Just trying to understand some of the mechanics of assignment on expiry in the situation of an open put spread.
If I have an open short put and an open long put on expiry day.
And someone assigns against my short put (as I understand it they can do this until 7pm on expiry day? Is this correct?)
Yes Cuttlefish, this is correct. However, most (if not all) ITM short options are exercised on expiry day - very rare not to happen due to most brokers automatically exercising all open ITM options (even long options) on expiry day. Pays to know your brokers policy and how much ITM triggers auto exercise on expiry day.
As I understand it I wouldn't get notified of the assignment until the next day.
This would mean I wouldn't be able to assign against my long put to cover (or partly cover) the assignment against my short put - is this correct?
Yes - and a good reason to ensure that the short option or entire spread (if any remaining value left in your covering option) is closed before expiry. I'm guessing you are referring to credit spreads, however, if it is a debit spread, both legs would then be ITM and exercise would effectively close both out.

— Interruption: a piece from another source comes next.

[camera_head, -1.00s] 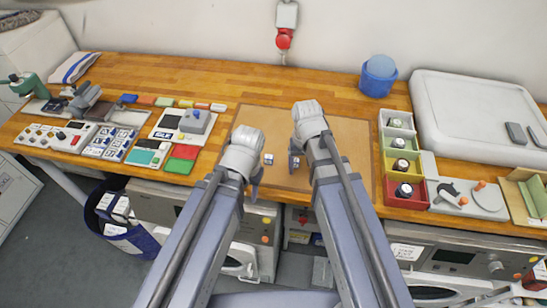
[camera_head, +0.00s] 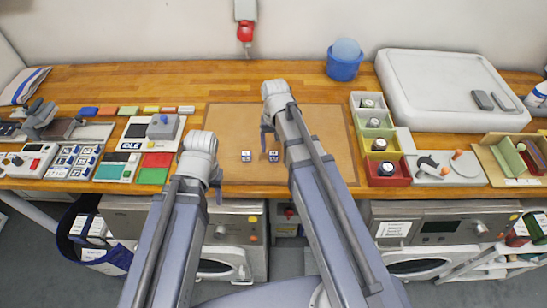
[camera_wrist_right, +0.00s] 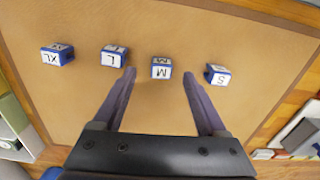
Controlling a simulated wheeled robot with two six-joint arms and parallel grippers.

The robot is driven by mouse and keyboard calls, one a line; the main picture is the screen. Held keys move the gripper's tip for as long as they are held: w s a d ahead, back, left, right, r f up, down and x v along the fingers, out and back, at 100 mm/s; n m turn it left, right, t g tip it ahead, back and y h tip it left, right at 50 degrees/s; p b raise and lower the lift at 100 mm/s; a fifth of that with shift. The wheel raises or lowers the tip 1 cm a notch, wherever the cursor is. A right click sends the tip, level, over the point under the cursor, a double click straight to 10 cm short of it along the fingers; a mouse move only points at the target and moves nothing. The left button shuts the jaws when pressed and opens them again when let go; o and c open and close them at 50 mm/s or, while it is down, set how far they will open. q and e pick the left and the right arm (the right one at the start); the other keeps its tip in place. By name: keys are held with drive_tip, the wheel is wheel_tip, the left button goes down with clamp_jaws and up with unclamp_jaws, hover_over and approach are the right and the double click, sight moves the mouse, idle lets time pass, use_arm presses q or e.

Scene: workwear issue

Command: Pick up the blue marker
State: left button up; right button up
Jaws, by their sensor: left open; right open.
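Blue-edged white cubes lie on the brown mat: one (camera_head: 246,156) and another (camera_head: 273,156) show in the head view. The right wrist view shows cubes lettered XL (camera_wrist_right: 57,54), L (camera_wrist_right: 114,56), M (camera_wrist_right: 161,68) and S (camera_wrist_right: 217,75). My right gripper (camera_head: 266,135) is open and empty over the mat; its fingertips (camera_wrist_right: 158,74) frame the M cube in the picture. My left gripper (camera_head: 217,188) is open near the mat's front left.
Coloured bins (camera_head: 380,144) stand right of the mat (camera_head: 230,120), with a large white case (camera_head: 440,85) behind right. A blue tub (camera_head: 344,66) stands at the back. Panels and red and green pads (camera_head: 153,176) lie left. The mat's back part is clear.

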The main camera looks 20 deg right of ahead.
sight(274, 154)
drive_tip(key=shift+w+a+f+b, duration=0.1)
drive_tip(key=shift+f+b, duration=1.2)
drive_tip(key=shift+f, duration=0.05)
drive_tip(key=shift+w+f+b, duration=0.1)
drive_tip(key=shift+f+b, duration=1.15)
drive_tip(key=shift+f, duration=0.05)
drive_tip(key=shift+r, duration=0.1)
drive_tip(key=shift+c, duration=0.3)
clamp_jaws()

The other danger is that you don't just receive notification - you actually find you are long stock in your account on the next trading day (unless you are with IB only to possibly find they have liquidated randomly (not necessarily your covering long) potentially leaving a huge mess
).
Once you are long stock you no longer have a limited risk trade. It is now trading with a delta of 1 and not a pretty picture if the market is down heavily on that next day!

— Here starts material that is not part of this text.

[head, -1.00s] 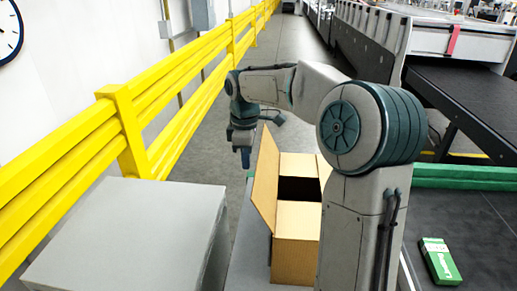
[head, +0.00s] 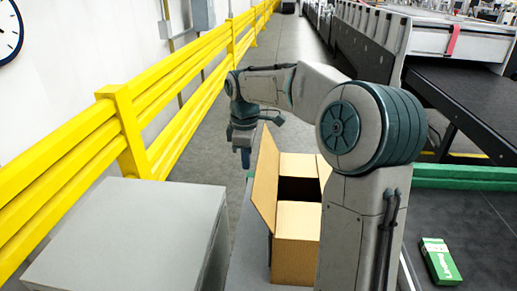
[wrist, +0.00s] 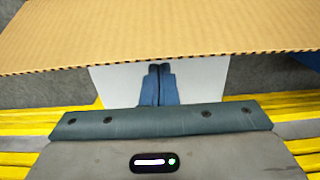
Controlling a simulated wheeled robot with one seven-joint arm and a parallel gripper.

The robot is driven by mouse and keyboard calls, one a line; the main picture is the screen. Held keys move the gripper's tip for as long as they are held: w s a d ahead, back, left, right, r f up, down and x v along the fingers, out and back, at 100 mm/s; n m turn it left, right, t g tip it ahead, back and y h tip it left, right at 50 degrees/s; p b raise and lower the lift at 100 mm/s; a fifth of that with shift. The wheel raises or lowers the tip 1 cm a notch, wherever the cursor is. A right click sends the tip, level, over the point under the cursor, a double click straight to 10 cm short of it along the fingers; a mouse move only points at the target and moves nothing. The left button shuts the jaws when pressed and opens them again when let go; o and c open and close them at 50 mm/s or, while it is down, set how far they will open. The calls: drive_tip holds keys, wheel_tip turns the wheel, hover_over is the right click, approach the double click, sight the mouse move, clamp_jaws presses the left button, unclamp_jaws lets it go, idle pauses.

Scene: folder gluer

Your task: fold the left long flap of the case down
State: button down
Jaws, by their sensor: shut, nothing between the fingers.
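The case (head: 296,255) is an open brown cardboard box in the head view, partly hidden behind my arm. Its left long flap (head: 266,180) stands up, leaning a little outward to the left. The short flaps (head: 297,213) lie folded inward, with a dark gap between them. My gripper (head: 245,160) is shut and empty, pointing down just left of the upright flap near its far end. In the wrist view my shut fingers (wrist: 158,85) show below the edge of a wide cardboard panel (wrist: 160,35), apparently the left flap. Contact cannot be told.
A grey cabinet (head: 130,235) stands at the left front, beside a yellow guard rail (head: 130,130). A green carton (head: 440,261) lies on the dark surface at right. A conveyor machine (head: 440,60) stands at the back right.

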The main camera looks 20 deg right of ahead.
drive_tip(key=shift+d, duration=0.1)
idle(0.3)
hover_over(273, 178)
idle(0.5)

If you are in a put credit spread - it depends where the stock closes on expiry day. Most (if not all) short options that are ITM are assigned on expiry day - so it pays to close them out unless the long is also ITM to exercise.

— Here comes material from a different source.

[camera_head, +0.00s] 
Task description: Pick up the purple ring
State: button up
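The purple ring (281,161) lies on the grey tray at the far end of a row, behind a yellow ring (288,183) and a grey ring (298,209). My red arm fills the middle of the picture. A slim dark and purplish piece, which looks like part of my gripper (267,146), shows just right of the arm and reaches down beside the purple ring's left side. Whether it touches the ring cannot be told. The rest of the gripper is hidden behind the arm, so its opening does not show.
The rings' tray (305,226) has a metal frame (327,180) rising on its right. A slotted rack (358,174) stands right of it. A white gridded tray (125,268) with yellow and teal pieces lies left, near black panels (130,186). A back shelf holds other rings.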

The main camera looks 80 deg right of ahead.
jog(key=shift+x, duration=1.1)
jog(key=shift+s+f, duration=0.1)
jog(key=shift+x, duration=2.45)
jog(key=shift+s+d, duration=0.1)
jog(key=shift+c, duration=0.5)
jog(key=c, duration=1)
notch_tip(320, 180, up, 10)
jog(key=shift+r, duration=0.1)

Eg. If the stock closes half way between your short and long, it pays to simply close out the short before the market closes. If there is any value left in the long, simply close the entire spread.
The other tricky thing to watch is if the stock closes right on your short strike. You might think you are safe by 1c or so, but the long put holder still has the right to exercise for whatever reason. I have seen some exercised that have been slightly OTM - so no guarantees!
Handling options at expiry tends to be glossed over by most option educators (at least that's been my experience) - and yet it there are some pretty heavy risks if it's not handled correctly!
Hope this helps!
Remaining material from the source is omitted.